[Rows from a robot dataset]
┌──

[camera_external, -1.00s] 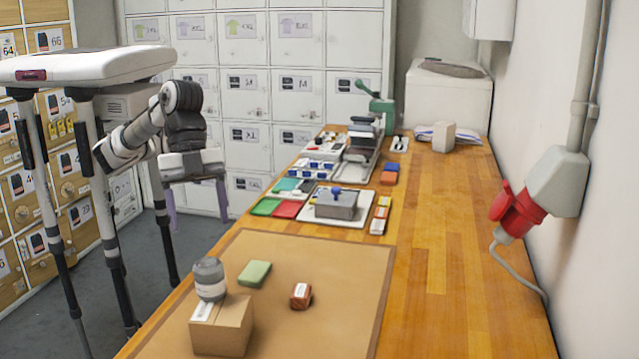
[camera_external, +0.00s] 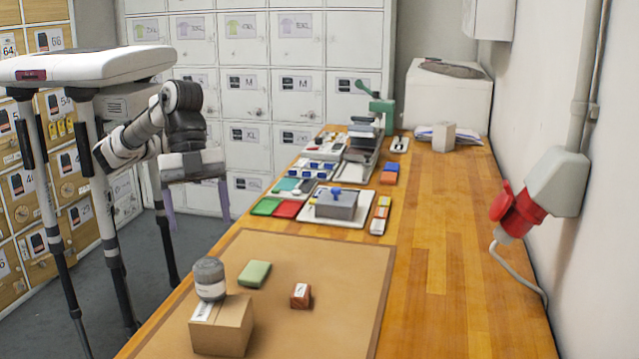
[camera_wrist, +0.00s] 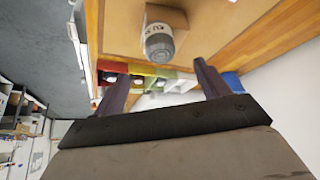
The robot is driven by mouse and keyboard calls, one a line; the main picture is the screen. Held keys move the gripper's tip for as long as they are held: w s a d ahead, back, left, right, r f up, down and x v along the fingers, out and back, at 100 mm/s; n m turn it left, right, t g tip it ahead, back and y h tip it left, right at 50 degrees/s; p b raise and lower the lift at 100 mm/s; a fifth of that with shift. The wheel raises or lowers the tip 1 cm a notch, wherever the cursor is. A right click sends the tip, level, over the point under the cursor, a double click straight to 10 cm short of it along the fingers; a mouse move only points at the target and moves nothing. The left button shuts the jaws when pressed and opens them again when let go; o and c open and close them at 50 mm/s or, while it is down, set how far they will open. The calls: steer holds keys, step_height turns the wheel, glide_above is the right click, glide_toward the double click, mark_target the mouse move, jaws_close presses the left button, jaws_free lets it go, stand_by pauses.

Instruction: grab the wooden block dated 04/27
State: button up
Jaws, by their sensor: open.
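A small reddish-brown block (camera_external: 300,296) with a pale label sits on the brown mat (camera_external: 340,262) at the near end of the workbench. It looks like wood, but no date is readable. My gripper (camera_external: 197,214) is open and empty, fingers pointing down, left of the bench and away from the block. In the wrist view my two fingers (camera_wrist: 160,72) stand apart with nothing between them. I cannot make out the block in the wrist view. A pale beige block (camera_external: 443,137) stands at the bench's far end; no date is readable on it.
On the mat are a cardboard box (camera_external: 222,328) with a grey jar (camera_external: 209,278) on it and a green block (camera_external: 255,274). Ink pads and a tray with a grey stamp box (camera_external: 337,205) lie beyond. The bench's right side (camera_external: 450,270) is clear.

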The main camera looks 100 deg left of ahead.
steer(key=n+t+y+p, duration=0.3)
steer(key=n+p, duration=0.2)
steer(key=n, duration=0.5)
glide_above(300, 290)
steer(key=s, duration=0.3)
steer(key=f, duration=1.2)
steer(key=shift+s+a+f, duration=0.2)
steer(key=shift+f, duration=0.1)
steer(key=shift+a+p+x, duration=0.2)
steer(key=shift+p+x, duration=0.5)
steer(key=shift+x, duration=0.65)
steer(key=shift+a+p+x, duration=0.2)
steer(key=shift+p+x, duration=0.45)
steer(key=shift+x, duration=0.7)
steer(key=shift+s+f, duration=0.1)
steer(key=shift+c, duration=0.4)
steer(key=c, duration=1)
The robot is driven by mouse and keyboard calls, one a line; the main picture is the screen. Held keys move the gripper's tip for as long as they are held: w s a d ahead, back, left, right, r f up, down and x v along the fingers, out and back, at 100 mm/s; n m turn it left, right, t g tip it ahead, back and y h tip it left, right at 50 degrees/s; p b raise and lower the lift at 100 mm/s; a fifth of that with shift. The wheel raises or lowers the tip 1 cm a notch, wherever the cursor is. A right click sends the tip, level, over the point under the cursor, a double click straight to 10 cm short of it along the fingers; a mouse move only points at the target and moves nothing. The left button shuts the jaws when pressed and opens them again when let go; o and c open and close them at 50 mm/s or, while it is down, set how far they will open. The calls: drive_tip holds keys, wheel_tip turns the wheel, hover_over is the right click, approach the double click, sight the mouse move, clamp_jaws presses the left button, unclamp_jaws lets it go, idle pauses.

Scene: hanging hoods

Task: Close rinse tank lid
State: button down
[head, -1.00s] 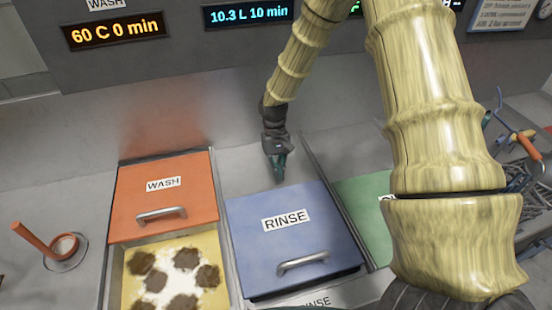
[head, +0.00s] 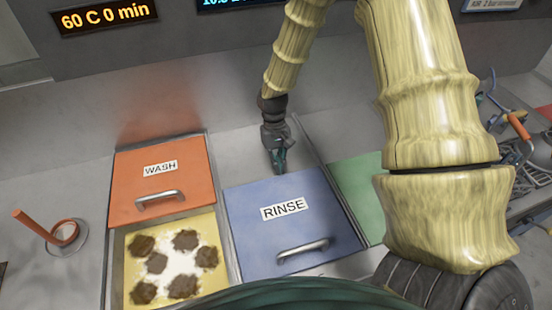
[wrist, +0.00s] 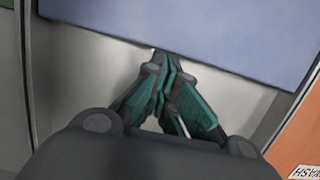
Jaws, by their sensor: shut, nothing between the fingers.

└──

## TASK DETAILS
Return all the entries word for word, but omit any pictures they contain.

## EXERCISE RESULT
[camera_external, -1.00s] 
[camera_external, +0.00s] 
[camera_wrist, +0.00s] 
The robot is driven by mouse and keyboard calls, one a line; the main picture is the screen. Held keys move the gripper's tip for as long as they are held: w s a d ahead, back, left, right, r f up, down and x v along the fingers, out and back, at 100 mm/s; n m turn it left, right, t g tip it ahead, back and y h tip it left, right at 50 degrees/s; p b raise and lower the lift at 100 mm/s; a fifth of that with shift. The wheel raises or lowers the tip 1 cm a notch, wherever the cursor is. A right click sends the tip, level, over the point under the cursor, a double click straight to 10 cm short of it along the fingers; a mouse move only points at the target and moves nothing. The left button shuts the jaws when pressed and opens them again when let go; o and c open and close them at 50 mm/s or, while it is down, set how far they will open. The calls: steer holds keys, step_height turns the wheel, glide_above is the right click, glide_toward the double click, mark_target the mouse move, jaws_close presses the left button, jaws_free lets it go, stand_by pauses.

Instruction: grab the wooden block dated 04/27
State: button up
Jaws, by their sensor: open.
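A small reddish-brown block (camera_external: 300,296) with a pale label sits on the brown mat (camera_external: 340,262) at the near end of the workbench. It looks like wood, but no date is readable. My gripper (camera_external: 197,214) is open and empty, fingers pointing down, left of the bench and away from the block. In the wrist view my two fingers (camera_wrist: 160,72) stand apart with nothing between them. I cannot make out the block in the wrist view. A pale beige block (camera_external: 443,137) stands at the bench's far end; no date is readable on it.
On the mat are a cardboard box (camera_external: 222,328) with a grey jar (camera_external: 209,278) on it and a green block (camera_external: 255,274). Ink pads and a tray with a grey stamp box (camera_external: 337,205) lie beyond. The bench's right side (camera_external: 450,270) is clear.

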The main camera looks 100 deg left of ahead.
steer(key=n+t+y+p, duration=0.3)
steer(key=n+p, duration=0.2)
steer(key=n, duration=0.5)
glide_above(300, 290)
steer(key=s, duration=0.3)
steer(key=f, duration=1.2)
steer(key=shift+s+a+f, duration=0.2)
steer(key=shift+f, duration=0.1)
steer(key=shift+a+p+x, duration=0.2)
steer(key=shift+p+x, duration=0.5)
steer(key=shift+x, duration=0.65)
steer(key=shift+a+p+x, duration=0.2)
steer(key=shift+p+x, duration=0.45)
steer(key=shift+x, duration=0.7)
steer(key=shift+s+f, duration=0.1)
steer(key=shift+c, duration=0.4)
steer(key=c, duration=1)
The robot is driven by mouse and keyboard calls, one a line; the main picture is the screen. Held keys move the gripper's tip for as long as they are held: w s a d ahead, back, left, right, r f up, down and x v along the fingers, out and back, at 100 mm/s; n m turn it left, right, t g tip it ahead, back and y h tip it left, right at 50 degrees/s; p b raise and lower the lift at 100 mm/s; a fifth of that with shift. The wheel raises or lowers the tip 1 cm a notch, wherever the cursor is. A right click sends the tip, level, over the point under the cursor, a double click straight to 10 cm short of it along the fingers; a mouse move only points at the target and moves nothing. The left button shuts the jaws when pressed and opens them again when let go; o and c open and close them at 50 mm/s or, while it is down, set how far they will open. The calls: drive_tip holds keys, wheel_tip turns the wheel, hover_over is the right click, approach the double click, sight the mouse move, clamp_jaws presses the left button, unclamp_jaws lets it go, idle pauses.

Scene: hanging hoods

Task: Close rinse tank lid
State: button down
[head, -1.00s] 
[head, +0.00s] 
[wrist, +0.00s] 
Jaws, by their sensor: shut, nothing between the fingers.

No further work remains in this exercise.